But the latest Sebi move raises several questions — the reason why a number of the companies labelled “shell” moved the Securities Appellate Tribunal on Wednesday against the market regulator’s decision. That is because Sebi seems to have acted in haste and has violated some of the basic principles of natural justice. The accused were given no chance to defend themselves before trading was suspended and no show-cause notices were sent to the firms specifying the charges. Sebi’s clarification on Wednesday that it has not concluded that they are shell firms and the action has been taken based on a list forwarded by the ministry of corporate affairs is surprising. The wisdom of the regulator in taking such a drastic measure on mere suspicion and without the criteria being publicly declared is difficult to fathom. Although the finance ministry later clarified that the companies would be given an opportunity to defend themselves, the opacity of the order adversely affected the interests of minority shareholders. Due to the suspension of trading without notice, minority investors did not get a chance to assess the situation and, possibly, exit these stocks in an orderly fashion.
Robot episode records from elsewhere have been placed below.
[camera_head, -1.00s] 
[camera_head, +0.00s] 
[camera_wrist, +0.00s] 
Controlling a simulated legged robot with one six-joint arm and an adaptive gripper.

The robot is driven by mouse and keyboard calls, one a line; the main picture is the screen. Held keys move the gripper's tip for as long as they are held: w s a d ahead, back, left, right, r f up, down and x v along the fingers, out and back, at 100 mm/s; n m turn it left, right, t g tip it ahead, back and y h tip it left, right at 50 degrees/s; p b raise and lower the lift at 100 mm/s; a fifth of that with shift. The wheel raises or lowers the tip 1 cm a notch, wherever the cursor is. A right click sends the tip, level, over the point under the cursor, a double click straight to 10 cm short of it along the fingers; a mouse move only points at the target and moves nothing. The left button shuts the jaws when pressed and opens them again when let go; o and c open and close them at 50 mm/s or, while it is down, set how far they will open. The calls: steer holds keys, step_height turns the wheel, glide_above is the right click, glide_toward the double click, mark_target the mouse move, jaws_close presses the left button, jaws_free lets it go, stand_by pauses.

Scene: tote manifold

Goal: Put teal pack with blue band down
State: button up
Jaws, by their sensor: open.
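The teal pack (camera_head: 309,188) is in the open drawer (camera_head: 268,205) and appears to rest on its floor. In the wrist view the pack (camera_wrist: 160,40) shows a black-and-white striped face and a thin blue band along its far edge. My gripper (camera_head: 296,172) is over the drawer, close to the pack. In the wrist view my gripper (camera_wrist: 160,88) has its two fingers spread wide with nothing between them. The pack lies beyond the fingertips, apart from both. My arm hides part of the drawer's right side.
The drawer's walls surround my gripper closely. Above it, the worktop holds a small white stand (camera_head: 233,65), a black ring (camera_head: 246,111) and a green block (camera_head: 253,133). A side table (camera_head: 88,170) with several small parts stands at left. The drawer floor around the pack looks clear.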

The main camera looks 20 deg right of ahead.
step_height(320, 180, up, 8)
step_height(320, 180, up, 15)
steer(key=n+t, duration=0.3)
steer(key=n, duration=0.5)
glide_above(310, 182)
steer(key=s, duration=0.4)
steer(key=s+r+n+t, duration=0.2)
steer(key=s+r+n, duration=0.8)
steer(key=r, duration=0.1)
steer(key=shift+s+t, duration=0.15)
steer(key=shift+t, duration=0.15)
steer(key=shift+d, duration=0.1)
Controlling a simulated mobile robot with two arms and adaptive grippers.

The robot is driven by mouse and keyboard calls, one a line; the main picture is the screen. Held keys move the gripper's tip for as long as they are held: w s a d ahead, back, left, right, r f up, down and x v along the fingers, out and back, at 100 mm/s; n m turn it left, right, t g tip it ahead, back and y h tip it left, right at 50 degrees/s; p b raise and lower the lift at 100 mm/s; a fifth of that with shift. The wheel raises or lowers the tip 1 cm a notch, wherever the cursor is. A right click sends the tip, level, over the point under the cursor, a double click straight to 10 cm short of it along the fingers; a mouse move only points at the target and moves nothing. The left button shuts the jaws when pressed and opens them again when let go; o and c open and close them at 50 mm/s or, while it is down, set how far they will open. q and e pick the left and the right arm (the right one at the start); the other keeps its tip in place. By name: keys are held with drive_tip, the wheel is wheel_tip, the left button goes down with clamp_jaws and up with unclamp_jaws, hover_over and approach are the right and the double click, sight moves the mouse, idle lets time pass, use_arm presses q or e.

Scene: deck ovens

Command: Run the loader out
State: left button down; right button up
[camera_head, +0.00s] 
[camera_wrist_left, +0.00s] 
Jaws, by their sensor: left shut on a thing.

The term “shell company” is undefined in the Companies Act but it is being used in public parlance to characterise entities suspected of indulging in, and enabling, tax evasion. Share prices can indeed be manipulated to absorb black money and launder it via circular trades with the connivance of the promoter-broker nexus. For example, a trader may buy a share from a promoter who rigs the price upwards with the connivance of brokers. The share may then be sold back to the promoter (or the cronies) for capital gains, with the trader paying the difference in cash under the table. Or, if the promoter wishes to launder black money, a share may be sold by the promoter and the price rigged down. The buyer will show a capital loss, which can be used to offset profits in other stocks. In this case, the buyer will receive cash under the table from the promoter.
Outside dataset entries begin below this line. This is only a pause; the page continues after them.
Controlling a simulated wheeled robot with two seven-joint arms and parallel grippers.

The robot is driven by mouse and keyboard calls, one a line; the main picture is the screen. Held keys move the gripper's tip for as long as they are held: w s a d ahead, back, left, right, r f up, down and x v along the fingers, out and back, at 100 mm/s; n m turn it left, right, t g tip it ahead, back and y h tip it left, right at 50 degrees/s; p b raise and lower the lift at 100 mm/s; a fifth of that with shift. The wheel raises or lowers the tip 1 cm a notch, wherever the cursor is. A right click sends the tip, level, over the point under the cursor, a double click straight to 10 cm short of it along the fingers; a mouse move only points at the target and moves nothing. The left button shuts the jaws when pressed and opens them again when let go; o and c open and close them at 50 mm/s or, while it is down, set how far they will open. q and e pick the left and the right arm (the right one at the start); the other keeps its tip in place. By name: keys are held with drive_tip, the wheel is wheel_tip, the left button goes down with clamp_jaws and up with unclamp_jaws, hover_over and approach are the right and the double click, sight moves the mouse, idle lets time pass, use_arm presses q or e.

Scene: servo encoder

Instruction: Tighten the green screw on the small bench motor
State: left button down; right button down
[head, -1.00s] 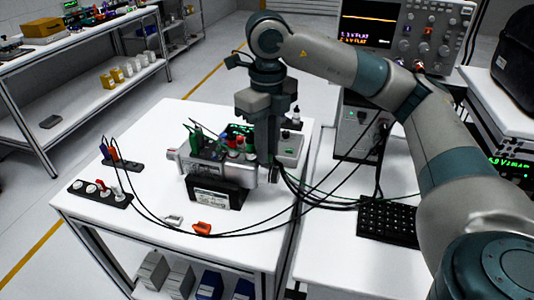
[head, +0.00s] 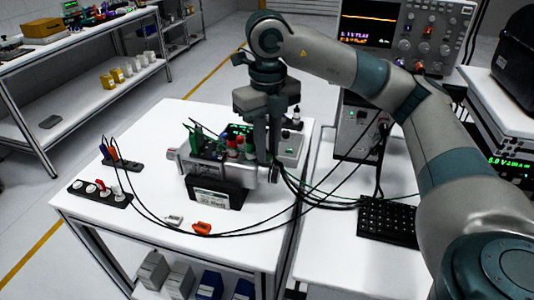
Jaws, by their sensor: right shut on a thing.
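The small bench motor (head: 232,172) is a grey cylinder on a black base with a white label, lying on the white table. Red and green terminals (head: 232,145) stand on its top, with green leads at the left. My right gripper (head: 269,157) points down at the motor's right end, its fingers shut on the green screw. The fingers largely hide the screw, so its seating cannot be seen. My left gripper is not in view.
An orange clip (head: 201,228) lies in front. A grey box (head: 290,147) stands behind the gripper. A black keypad (head: 388,221) and an oscilloscope (head: 406,35) are at the right.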

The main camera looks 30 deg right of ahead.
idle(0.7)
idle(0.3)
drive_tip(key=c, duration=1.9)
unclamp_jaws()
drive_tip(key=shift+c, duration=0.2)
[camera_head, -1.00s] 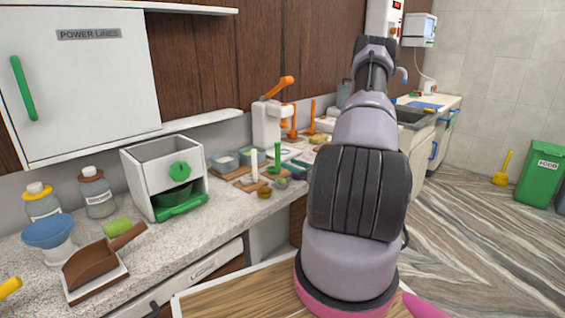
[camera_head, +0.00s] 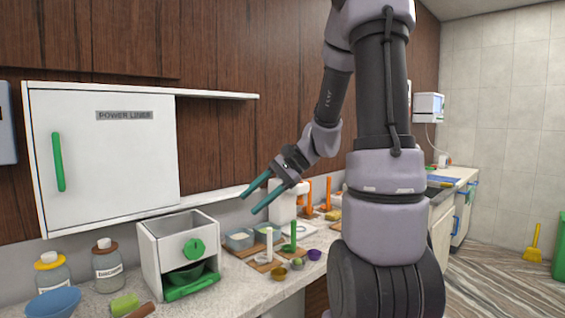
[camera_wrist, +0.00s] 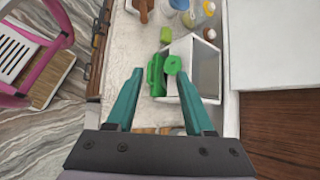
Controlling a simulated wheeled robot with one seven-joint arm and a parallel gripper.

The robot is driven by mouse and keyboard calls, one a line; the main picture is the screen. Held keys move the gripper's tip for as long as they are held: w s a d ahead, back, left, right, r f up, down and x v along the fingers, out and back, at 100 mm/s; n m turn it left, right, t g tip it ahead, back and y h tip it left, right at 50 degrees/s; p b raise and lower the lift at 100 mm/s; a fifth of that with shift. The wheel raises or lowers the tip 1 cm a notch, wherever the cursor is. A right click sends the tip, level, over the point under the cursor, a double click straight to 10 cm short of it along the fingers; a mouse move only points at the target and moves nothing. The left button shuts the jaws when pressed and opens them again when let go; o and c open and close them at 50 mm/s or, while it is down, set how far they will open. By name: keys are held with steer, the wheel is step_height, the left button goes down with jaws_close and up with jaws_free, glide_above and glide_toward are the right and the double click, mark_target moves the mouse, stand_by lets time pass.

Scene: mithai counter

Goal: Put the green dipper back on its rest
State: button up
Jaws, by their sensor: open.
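A green upright piece (camera_head: 293,236) stands on a wooden board on the counter, behind the small bowls. It may be the green dipper, but it is too small to tell. A white upright piece (camera_head: 268,246) stands on a wooden board (camera_head: 262,265) to its left. I cannot tell which piece is the rest. My gripper (camera_head: 249,204) is open and empty, with teal fingers, above the counter and left of these pieces in the head view. In the wrist view my gripper (camera_wrist: 155,74) points down toward the white box, and the upright pieces are not seen.
A white box (camera_head: 180,226) with a green knob and green tray (camera_head: 192,288) stands on the counter. Small bowls, including a purple one (camera_head: 314,254), sit near the front edge. A white cabinet (camera_head: 100,155) hangs above. Bottles (camera_head: 107,266) stand left.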

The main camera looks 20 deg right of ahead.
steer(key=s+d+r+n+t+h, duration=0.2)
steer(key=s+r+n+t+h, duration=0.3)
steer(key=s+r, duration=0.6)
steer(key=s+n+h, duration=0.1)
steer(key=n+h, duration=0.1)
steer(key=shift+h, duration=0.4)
There is no doubt that companies engaged in this “laundry system” deserve punishment. But it should always be done in a manner that protects the minority shareholders. That is not the case here. Moreover, the accused have already suffered a loss of market value and they will inevitably suffer a loss of reputation as a result of this action. In the interests of transparency and natural justice, the regulator should make public the specific charges immediately. This is the normal procedure in the case of listed companies and there is no reason why Sebi should deviate from that.